= MATERIAL FOR THIS EXERCISE =
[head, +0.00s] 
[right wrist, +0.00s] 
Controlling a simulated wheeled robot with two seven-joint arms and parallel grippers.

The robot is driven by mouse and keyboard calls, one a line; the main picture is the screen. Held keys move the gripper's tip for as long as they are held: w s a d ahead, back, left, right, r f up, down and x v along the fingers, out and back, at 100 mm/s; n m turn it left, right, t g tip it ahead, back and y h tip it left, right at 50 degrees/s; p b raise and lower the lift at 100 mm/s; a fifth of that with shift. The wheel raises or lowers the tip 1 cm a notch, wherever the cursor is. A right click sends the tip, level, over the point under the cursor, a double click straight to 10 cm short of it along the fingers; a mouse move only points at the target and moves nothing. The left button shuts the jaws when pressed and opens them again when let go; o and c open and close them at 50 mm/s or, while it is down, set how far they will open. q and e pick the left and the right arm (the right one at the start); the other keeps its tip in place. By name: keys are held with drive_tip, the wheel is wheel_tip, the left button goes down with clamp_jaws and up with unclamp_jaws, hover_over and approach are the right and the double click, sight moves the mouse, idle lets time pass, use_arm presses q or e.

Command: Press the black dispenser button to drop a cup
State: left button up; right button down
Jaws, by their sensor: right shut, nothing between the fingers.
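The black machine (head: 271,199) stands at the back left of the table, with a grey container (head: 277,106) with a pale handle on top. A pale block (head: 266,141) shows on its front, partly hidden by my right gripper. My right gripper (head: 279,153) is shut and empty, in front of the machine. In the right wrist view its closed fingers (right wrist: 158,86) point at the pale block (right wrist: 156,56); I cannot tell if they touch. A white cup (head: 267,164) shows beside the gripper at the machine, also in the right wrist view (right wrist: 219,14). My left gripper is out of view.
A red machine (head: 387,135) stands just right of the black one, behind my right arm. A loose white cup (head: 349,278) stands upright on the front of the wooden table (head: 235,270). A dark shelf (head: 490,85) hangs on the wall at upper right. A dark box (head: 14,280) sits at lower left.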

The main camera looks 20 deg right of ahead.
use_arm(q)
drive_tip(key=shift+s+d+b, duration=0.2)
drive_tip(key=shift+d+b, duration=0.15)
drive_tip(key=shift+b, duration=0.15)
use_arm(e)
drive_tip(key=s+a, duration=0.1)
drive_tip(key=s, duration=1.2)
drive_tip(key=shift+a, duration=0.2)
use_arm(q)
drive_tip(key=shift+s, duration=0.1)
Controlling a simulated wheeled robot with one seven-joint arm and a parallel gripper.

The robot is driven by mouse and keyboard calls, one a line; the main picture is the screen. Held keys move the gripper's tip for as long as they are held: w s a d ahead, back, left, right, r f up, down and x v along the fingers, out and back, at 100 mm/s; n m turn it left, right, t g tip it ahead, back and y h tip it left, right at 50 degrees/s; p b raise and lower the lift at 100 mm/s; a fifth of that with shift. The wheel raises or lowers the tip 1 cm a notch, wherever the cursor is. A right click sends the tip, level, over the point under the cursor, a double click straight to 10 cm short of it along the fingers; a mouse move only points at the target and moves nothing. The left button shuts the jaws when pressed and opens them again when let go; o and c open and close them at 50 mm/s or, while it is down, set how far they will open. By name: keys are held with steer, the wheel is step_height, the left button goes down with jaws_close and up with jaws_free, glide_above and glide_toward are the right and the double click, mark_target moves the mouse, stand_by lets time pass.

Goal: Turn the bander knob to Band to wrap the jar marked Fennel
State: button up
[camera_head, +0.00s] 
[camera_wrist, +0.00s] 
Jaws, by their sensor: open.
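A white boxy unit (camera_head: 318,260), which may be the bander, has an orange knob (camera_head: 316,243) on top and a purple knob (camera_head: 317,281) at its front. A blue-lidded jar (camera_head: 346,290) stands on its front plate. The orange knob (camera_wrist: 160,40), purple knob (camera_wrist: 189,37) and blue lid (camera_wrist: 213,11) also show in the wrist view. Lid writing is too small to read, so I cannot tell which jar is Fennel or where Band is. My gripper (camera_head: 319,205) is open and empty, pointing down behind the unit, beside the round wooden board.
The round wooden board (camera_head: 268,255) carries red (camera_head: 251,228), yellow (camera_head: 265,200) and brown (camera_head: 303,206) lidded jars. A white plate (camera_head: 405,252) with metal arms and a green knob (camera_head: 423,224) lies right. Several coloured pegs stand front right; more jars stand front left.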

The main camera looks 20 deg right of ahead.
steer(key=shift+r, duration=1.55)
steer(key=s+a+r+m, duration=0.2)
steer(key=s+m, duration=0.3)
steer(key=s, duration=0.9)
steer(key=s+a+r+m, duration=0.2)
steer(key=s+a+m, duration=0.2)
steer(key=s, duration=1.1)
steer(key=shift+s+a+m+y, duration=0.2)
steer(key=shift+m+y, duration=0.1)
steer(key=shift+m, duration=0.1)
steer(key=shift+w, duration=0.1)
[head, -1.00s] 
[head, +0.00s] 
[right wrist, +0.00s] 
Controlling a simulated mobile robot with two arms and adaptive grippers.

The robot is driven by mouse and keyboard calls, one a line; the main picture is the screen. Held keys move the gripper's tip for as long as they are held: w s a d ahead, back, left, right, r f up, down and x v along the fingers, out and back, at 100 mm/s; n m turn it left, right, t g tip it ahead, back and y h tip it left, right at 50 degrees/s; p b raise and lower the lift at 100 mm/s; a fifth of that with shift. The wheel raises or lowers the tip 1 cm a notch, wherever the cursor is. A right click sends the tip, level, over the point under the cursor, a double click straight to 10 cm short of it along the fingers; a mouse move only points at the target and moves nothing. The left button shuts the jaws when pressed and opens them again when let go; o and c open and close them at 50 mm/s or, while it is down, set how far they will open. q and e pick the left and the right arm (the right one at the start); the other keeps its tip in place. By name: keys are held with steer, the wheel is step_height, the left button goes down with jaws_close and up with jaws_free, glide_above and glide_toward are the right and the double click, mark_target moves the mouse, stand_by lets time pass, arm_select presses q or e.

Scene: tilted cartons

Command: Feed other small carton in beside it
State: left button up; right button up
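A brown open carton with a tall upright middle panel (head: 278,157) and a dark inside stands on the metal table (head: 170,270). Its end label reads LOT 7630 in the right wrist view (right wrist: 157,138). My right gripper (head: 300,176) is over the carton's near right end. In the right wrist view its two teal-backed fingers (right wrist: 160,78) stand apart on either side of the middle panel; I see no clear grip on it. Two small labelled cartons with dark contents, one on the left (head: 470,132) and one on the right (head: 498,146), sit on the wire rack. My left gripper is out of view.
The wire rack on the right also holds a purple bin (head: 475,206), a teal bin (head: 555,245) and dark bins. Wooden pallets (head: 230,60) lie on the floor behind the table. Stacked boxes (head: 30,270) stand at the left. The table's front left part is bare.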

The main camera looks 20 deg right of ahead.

= THE EXERCISE =
Copy the data above exactly. Every line must be included.

= RESULT FOR THIS TASK =
[head, +0.00s] 
[right wrist, +0.00s] 
Controlling a simulated wheeled robot with two seven-joint arms and parallel grippers.

The robot is driven by mouse and keyboard calls, one a line; the main picture is the screen. Held keys move the gripper's tip for as long as they are held: w s a d ahead, back, left, right, r f up, down and x v along the fingers, out and back, at 100 mm/s; n m turn it left, right, t g tip it ahead, back and y h tip it left, right at 50 degrees/s; p b raise and lower the lift at 100 mm/s; a fifth of that with shift. The wheel raises or lowers the tip 1 cm a notch, wherever the cursor is. A right click sends the tip, level, over the point under the cursor, a double click straight to 10 cm short of it along the fingers; a mouse move only points at the target and moves nothing. The left button shuts the jaws when pressed and opens them again when let go; o and c open and close them at 50 mm/s or, while it is down, set how far they will open. q and e pick the left and the right arm (the right one at the start); the other keeps its tip in place. By name: keys are held with drive_tip, the wheel is wheel_tip, the left button goes down with clamp_jaws and up with unclamp_jaws, hover_over and approach are the right and the double click, sight moves the mouse, idle lets time pass, use_arm presses q or e.

Command: Press the black dispenser button to drop a cup
State: left button up; right button down
Jaws, by their sensor: right shut, nothing between the fingers.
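The black machine (head: 271,199) stands at the back left of the table, with a grey container (head: 277,106) with a pale handle on top. A pale block (head: 266,141) shows on its front, partly hidden by my right gripper. My right gripper (head: 279,153) is shut and empty, in front of the machine. In the right wrist view its closed fingers (right wrist: 158,86) point at the pale block (right wrist: 156,56); I cannot tell if they touch. A white cup (head: 267,164) shows beside the gripper at the machine, also in the right wrist view (right wrist: 219,14). My left gripper is out of view.
A red machine (head: 387,135) stands just right of the black one, behind my right arm. A loose white cup (head: 349,278) stands upright on the front of the wooden table (head: 235,270). A dark shelf (head: 490,85) hangs on the wall at upper right. A dark box (head: 14,280) sits at lower left.

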The main camera looks 20 deg right of ahead.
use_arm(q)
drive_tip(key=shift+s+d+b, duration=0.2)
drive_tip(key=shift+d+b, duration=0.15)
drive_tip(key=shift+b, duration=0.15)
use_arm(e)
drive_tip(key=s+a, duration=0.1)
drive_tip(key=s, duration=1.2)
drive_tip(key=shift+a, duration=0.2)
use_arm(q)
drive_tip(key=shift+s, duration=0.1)
Controlling a simulated wheeled robot with one seven-joint arm and a parallel gripper.

The robot is driven by mouse and keyboard calls, one a line; the main picture is the screen. Held keys move the gripper's tip for as long as they are held: w s a d ahead, back, left, right, r f up, down and x v along the fingers, out and back, at 100 mm/s; n m turn it left, right, t g tip it ahead, back and y h tip it left, right at 50 degrees/s; p b raise and lower the lift at 100 mm/s; a fifth of that with shift. The wheel raises or lowers the tip 1 cm a notch, wherever the cursor is. A right click sends the tip, level, over the point under the cursor, a double click straight to 10 cm short of it along the fingers; a mouse move only points at the target and moves nothing. The left button shuts the jaws when pressed and opens them again when let go; o and c open and close them at 50 mm/s or, while it is down, set how far they will open. By name: keys are held with steer, the wheel is step_height, the left button goes down with jaws_close and up with jaws_free, glide_above and glide_toward are the right and the double click, mark_target moves the mouse, stand_by lets time pass.

Goal: Turn the bander knob to Band to wrap the jar marked Fennel
State: button up
[camera_head, +0.00s] 
[camera_wrist, +0.00s] 
Jaws, by their sensor: open.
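A white boxy unit (camera_head: 318,260), which may be the bander, has an orange knob (camera_head: 316,243) on top and a purple knob (camera_head: 317,281) at its front. A blue-lidded jar (camera_head: 346,290) stands on its front plate. The orange knob (camera_wrist: 160,40), purple knob (camera_wrist: 189,37) and blue lid (camera_wrist: 213,11) also show in the wrist view. Lid writing is too small to read, so I cannot tell which jar is Fennel or where Band is. My gripper (camera_head: 319,205) is open and empty, pointing down behind the unit, beside the round wooden board.
The round wooden board (camera_head: 268,255) carries red (camera_head: 251,228), yellow (camera_head: 265,200) and brown (camera_head: 303,206) lidded jars. A white plate (camera_head: 405,252) with metal arms and a green knob (camera_head: 423,224) lies right. Several coloured pegs stand front right; more jars stand front left.

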The main camera looks 20 deg right of ahead.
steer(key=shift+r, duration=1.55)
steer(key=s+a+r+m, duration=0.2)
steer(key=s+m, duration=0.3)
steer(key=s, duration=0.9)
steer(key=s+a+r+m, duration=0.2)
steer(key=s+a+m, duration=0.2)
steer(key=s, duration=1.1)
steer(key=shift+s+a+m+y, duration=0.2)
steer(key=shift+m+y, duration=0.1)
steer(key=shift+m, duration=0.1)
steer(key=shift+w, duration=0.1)
[head, -1.00s] 
[head, +0.00s] 
[right wrist, +0.00s] 
Controlling a simulated mobile robot with two arms and adaptive grippers.

The robot is driven by mouse and keyboard calls, one a line; the main picture is the screen. Held keys move the gripper's tip for as long as they are held: w s a d ahead, back, left, right, r f up, down and x v along the fingers, out and back, at 100 mm/s; n m turn it left, right, t g tip it ahead, back and y h tip it left, right at 50 degrees/s; p b raise and lower the lift at 100 mm/s; a fifth of that with shift. The wheel raises or lowers the tip 1 cm a notch, wherever the cursor is. A right click sends the tip, level, over the point under the cursor, a double click straight to 10 cm short of it along the fingers; a mouse move only points at the target and moves nothing. The left button shuts the jaws when pressed and opens them again when let go; o and c open and close them at 50 mm/s or, while it is down, set how far they will open. q and e pick the left and the right arm (the right one at the start); the other keeps its tip in place. By name: keys are held with steer, the wheel is step_height, the left button goes down with jaws_close and up with jaws_free, glide_above and glide_toward are the right and the double click, mark_target moves the mouse, stand_by lets time pass, arm_select presses q or e.

Scene: tilted cartons

Command: Feed other small carton in beside it
State: left button up; right button up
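A brown open carton with a tall upright middle panel (head: 278,157) and a dark inside stands on the metal table (head: 170,270). Its end label reads LOT 7630 in the right wrist view (right wrist: 157,138). My right gripper (head: 300,176) is over the carton's near right end. In the right wrist view its two teal-backed fingers (right wrist: 160,78) stand apart on either side of the middle panel; I see no clear grip on it. Two small labelled cartons with dark contents, one on the left (head: 470,132) and one on the right (head: 498,146), sit on the wire rack. My left gripper is out of view.
The wire rack on the right also holds a purple bin (head: 475,206), a teal bin (head: 555,245) and dark bins. Wooden pallets (head: 230,60) lie on the floor behind the table. Stacked boxes (head: 30,270) stand at the left. The table's front left part is bare.

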The main camera looks 20 deg right of ahead.

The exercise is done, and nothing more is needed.